SON DAKİKA
Hava Durumu

Her şey satılık!

Yazının Giriş Tarihi: 27.08.2024 18:54
Yazının Güncellenme Tarihi: 27.08.2024 18:55

Bugün daha iyi anlıyoruz ki;

1980 Askeri Darbesi’nin gerçek amacı Türkiye Cumhuriyeti’ni, “Devletçilik” üzerine temellendirilen fabrika ayarlarından koparmakmış!

Darbenin öncesi ve sonrasıyla; CIA Türkiye Masası İstasyon Şefi Paul Henze’nin “gözdesi” Kenan Evren ile “siyasi yamağı” Turgut Özal’ın başrolleri paylaştıkları bu dönemden itibaren şu dört başlıkta faaliyetler ağırlık kazandı…

Birincisi cumhuriyetin kurucularına yönelik kara propagandanın önü açıldı, ikincisi cemaat ve tarikatların faaliyetlerine göz yumuldu, üçüncüsü etnik ayrımcılık ve mikro milliyetçilik körüklendi ve dördüncüsü memleketin ekonomik düzeni; kamu hizmetlerinin piyasalaştırılmasını yani “özelleştirmeyi esas alan” neoliberal düzene uyumlu hale getirildi…

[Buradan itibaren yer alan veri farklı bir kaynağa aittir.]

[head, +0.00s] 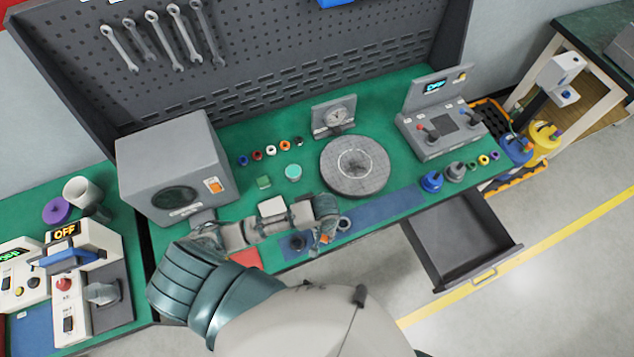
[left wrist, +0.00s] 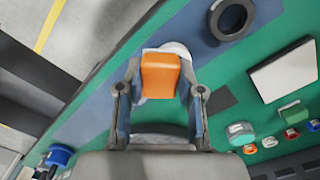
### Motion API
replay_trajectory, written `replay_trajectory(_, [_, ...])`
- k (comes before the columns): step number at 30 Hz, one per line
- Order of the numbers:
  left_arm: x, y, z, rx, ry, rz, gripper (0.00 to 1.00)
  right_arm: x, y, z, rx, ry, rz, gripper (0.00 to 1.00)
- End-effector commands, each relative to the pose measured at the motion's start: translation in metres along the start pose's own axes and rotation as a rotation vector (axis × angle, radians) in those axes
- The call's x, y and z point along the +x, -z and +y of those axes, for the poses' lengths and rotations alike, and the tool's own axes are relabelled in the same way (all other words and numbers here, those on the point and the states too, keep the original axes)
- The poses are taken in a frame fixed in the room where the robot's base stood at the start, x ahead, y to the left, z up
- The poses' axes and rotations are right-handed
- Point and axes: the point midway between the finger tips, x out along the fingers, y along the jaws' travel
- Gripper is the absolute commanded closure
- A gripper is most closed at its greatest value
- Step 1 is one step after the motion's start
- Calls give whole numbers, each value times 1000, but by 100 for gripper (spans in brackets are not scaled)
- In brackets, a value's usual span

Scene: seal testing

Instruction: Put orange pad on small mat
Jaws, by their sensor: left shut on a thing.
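My left gripper (head: 326,232) hangs over the front of the green bench. In the left wrist view, its two fingers (left wrist: 160,92) are closed on the sides of the orange pad (left wrist: 160,75), a small rounded block. A bit of orange also shows at the fingertips in the head view. A white round thing shows partly behind the pad. A long blue mat (head: 388,207) runs along the bench's front edge, under and right of the gripper. A red flat piece (head: 246,259) lies to the left, partly hidden by my arm. I cannot tell which is the small mat. My right gripper is out of view.
A grey round turntable (head: 355,166) stands behind the gripper, with a dial gauge (head: 334,116) beyond. A black ring (left wrist: 232,18) lies beside the pad. A large grey box (head: 175,168) is at left. An open drawer (head: 455,238) juts out at right.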

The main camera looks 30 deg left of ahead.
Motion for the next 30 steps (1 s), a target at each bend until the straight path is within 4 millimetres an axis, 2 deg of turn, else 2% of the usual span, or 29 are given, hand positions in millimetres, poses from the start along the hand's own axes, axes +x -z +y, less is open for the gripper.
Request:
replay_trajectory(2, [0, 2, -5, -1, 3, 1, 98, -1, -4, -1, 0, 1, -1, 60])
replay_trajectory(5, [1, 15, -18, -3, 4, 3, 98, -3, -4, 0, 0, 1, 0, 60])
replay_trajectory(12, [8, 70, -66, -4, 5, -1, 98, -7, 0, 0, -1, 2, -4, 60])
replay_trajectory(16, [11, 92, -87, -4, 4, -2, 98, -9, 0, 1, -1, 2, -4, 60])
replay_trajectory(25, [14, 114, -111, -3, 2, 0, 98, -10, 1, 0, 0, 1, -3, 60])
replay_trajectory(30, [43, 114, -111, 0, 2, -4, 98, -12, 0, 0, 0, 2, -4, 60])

Faaliyetlerden en önemlisi neoliberal reformlardı ve bu alanda atılan her adım, anayasal dayanağı olan ve ülkenin bağımsızlığını hedefleyen “Devletçilik İlkesi”ni rafa kaldırmak amacını taşıyordu.

***

Peki, devletçilik politikası neden esas alınmıştı?

Osmanlı’dan ders çıkarmıştı Cumhuriyetin kurucu kadroları…

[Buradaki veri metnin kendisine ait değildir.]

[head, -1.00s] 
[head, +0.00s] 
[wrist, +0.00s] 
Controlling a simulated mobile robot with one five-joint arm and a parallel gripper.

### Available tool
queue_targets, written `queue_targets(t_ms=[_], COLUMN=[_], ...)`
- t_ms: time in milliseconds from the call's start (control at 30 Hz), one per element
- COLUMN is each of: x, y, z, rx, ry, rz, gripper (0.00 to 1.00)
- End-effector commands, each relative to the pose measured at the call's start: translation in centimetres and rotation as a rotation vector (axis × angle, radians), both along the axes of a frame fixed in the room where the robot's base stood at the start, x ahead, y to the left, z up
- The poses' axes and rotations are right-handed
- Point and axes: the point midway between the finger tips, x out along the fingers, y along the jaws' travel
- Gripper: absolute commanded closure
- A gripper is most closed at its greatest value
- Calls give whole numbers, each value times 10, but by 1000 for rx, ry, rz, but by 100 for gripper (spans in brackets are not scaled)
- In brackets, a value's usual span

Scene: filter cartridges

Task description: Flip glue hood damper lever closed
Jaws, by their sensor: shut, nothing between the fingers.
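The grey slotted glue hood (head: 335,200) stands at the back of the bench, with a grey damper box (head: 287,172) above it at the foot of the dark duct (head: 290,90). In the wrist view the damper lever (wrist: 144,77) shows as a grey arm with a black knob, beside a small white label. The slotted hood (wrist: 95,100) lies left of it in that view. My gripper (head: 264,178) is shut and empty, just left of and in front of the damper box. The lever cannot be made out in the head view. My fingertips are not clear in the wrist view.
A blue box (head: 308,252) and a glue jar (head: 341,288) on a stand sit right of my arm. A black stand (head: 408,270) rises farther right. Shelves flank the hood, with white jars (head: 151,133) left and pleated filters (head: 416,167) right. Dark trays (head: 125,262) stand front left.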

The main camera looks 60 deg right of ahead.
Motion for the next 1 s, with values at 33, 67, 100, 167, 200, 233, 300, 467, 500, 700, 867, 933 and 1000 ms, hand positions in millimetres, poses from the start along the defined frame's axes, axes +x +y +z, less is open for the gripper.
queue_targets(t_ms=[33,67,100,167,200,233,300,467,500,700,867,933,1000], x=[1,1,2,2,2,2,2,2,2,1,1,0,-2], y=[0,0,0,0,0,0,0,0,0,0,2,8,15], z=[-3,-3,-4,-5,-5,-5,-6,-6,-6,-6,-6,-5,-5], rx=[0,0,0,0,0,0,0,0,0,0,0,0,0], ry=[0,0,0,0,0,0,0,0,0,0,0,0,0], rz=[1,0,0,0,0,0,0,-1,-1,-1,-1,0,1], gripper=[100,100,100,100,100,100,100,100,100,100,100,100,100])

Doğal kaynakları Batılı devletlerin denetim ve sömürüsü altında olan,

Yoksul ve eğitimsiz köylüsü eşkıyaya teslim edilen,

Çiftçisi tütün örneğinde olduğu gibi emperyalistlerin alacaklarını tahsil etmek için özel ordusuyla birlikte kurdukları Reji Şirketi’nin kölesi haline gelen,

İğneden ipliğe bütün tüketim kalemlerinde memleketin Batılı ülkelerin pazarına dönüştürülen,

Demiryolu ve liman işletmeciliği emperyalist devletler tarafından yapılan,

Elektrik üretimi yabancıların elinde bulunan,

Bankacılık ve finans faaliyetleri İngiltere, Fransa ve Avusturya sermayesi tarafından yönlendirilen bir ülkede Kurtuluş Savaşı’nı kazanmış olmanız bir şeyi değiştirmeyecekti.

Dolayısıyla;

Sanayileşmenin tesisi, düşmanın ekonomik gücünü kırmanın, yabancıların ekonomideki etkilerini azaltıp, siyasal bağımsızlığı güçlendirmenin, halkın refah düzeyini artırmanın, sosyal devleti inşa etmenin, halkın devlete olan aidiyet duygusunu kuvvetlendirmenin, farklı etnik köken ve inançlara sahip olan insanları tek bir kimlikte yani vatandaşlıkta buluşturmanın en sağlıklı yolu devletçilikten geçiyordu.

Peki ne yapıldı?

Yabancılar eliyle işletilen madenlerden demiryolu güzergahlarına ne varsa hepsi devleştirildi, kalkınma planlarıyla birlikte Türkiye’de yerli ve de güçlü bir milli sanayi altyapısı oluşturuldu. Üstelik 1923-1938 yılları arasında “Her fabrika bir kaledir” felsefesiyle açılan 47 sanayi kuruluşu sadece sosyal devlet anlayışının değil faaliyet gösterdikleri şehirlerin gelişim ve refahına büyük katkılar sağladı.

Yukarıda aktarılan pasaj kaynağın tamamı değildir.